● **Recorded information**

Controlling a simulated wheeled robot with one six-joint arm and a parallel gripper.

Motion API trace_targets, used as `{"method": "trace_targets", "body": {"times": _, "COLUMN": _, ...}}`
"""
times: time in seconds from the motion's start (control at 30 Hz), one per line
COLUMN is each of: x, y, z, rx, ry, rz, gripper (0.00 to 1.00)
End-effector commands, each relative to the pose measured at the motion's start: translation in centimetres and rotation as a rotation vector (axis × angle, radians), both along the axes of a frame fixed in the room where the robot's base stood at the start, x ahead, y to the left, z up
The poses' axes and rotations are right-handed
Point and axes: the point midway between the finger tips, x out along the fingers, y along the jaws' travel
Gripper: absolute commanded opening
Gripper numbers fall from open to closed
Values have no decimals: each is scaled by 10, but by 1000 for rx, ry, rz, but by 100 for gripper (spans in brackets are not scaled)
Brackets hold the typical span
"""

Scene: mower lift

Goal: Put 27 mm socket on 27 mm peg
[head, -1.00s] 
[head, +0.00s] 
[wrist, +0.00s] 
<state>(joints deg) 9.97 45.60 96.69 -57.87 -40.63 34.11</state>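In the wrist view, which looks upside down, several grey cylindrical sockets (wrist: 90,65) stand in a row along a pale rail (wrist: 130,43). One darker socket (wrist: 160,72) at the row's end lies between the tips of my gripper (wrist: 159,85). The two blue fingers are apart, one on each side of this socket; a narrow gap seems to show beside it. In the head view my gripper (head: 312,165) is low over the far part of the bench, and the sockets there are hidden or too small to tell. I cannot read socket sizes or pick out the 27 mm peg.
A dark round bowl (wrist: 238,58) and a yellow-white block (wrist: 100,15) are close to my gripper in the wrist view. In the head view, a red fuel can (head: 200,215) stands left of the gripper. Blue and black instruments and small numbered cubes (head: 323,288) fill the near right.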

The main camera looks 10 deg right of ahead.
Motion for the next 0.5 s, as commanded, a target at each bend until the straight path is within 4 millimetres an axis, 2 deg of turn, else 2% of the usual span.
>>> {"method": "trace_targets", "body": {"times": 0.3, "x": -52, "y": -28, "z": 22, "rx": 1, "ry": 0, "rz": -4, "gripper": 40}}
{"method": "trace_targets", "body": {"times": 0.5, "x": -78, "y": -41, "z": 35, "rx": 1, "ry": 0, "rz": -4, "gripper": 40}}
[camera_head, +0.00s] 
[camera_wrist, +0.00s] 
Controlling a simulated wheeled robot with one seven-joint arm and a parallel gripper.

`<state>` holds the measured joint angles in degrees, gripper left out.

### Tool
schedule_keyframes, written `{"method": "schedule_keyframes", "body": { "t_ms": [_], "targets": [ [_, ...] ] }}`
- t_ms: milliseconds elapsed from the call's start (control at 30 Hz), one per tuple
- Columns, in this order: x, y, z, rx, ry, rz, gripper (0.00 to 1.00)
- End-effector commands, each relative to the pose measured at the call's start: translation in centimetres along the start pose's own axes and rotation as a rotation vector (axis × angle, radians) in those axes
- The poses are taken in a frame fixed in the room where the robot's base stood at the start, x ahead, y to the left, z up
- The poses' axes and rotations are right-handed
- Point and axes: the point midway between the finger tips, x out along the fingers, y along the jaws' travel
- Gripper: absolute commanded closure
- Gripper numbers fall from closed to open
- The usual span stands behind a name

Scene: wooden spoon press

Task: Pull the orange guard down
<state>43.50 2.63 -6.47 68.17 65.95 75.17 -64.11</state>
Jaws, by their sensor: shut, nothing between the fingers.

● **What needs to be done**
From the data above, extract every line in its exact form.

● **Right answer**
Controlling a simulated wheeled robot with one six-joint arm and a parallel gripper.

Motion API trace_targets, used as `{"method": "trace_targets", "body": {"times": _, "COLUMN": _, ...}}`
"""
times: time in seconds from the motion's start (control at 30 Hz), one per line
COLUMN is each of: x, y, z, rx, ry, rz, gripper (0.00 to 1.00)
End-effector commands, each relative to the pose measured at the motion's start: translation in centimetres and rotation as a rotation vector (axis × angle, radians), both along the axes of a frame fixed in the room where the robot's base stood at the start, x ahead, y to the left, z up
The poses' axes and rotations are right-handed
Point and axes: the point midway between the finger tips, x out along the fingers, y along the jaws' travel
Gripper: absolute commanded opening
Gripper numbers fall from open to closed
Values have no decimals: each is scaled by 10, but by 1000 for rx, ry, rz, but by 100 for gripper (spans in brackets are not scaled)
Brackets hold the typical span
"""

Scene: mower lift

Goal: Put 27 mm socket on 27 mm peg
[head, -1.00s] 
[head, +0.00s] 
[wrist, +0.00s] 
<state>(joints deg) 9.97 45.60 96.69 -57.87 -40.63 34.11</state>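In the wrist view, which looks upside down, several grey cylindrical sockets (wrist: 90,65) stand in a row along a pale rail (wrist: 130,43). One darker socket (wrist: 160,72) at the row's end lies between the tips of my gripper (wrist: 159,85). The two blue fingers are apart, one on each side of this socket; a narrow gap seems to show beside it. In the head view my gripper (head: 312,165) is low over the far part of the bench, and the sockets there are hidden or too small to tell. I cannot read socket sizes or pick out the 27 mm peg.
A dark round bowl (wrist: 238,58) and a yellow-white block (wrist: 100,15) are close to my gripper in the wrist view. In the head view, a red fuel can (head: 200,215) stands left of the gripper. Blue and black instruments and small numbered cubes (head: 323,288) fill the near right.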

The main camera looks 10 deg right of ahead.
Motion for the next 0.5 s, as commanded, a target at each bend until the straight path is within 4 millimetres an axis, 2 deg of turn, else 2% of the usual span.
>>> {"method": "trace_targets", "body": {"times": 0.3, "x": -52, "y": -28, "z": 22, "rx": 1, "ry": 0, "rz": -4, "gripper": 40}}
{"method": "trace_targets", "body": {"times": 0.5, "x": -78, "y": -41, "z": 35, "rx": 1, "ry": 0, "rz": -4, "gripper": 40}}
[camera_head, +0.00s] 
[camera_wrist, +0.00s] 
Controlling a simulated wheeled robot with one seven-joint arm and a parallel gripper.

`<state>` holds the measured joint angles in degrees, gripper left out.

### Tool
schedule_keyframes, written `{"method": "schedule_keyframes", "body": { "t_ms": [_], "targets": [ [_, ...] ] }}`
- t_ms: milliseconds elapsed from the call's start (control at 30 Hz), one per tuple
- Columns, in this order: x, y, z, rx, ry, rz, gripper (0.00 to 1.00)
- End-effector commands, each relative to the pose measured at the call's start: translation in centimetres along the start pose's own axes and rotation as a rotation vector (axis × angle, radians) in those axes
- The poses are taken in a frame fixed in the room where the robot's base stood at the start, x ahead, y to the left, z up
- The poses' axes and rotations are right-handed
- Point and axes: the point midway between the finger tips, x out along the fingers, y along the jaws' travel
- Gripper: absolute commanded closure
- Gripper numbers fall from closed to open
- The usual span stands behind a name

Scene: wooden spoon press

Task: Pull the orange guard down
<state>43.50 2.63 -6.47 68.17 65.95 75.17 -64.11</state>
Jaws, by their sensor: shut, nothing between the fingers.

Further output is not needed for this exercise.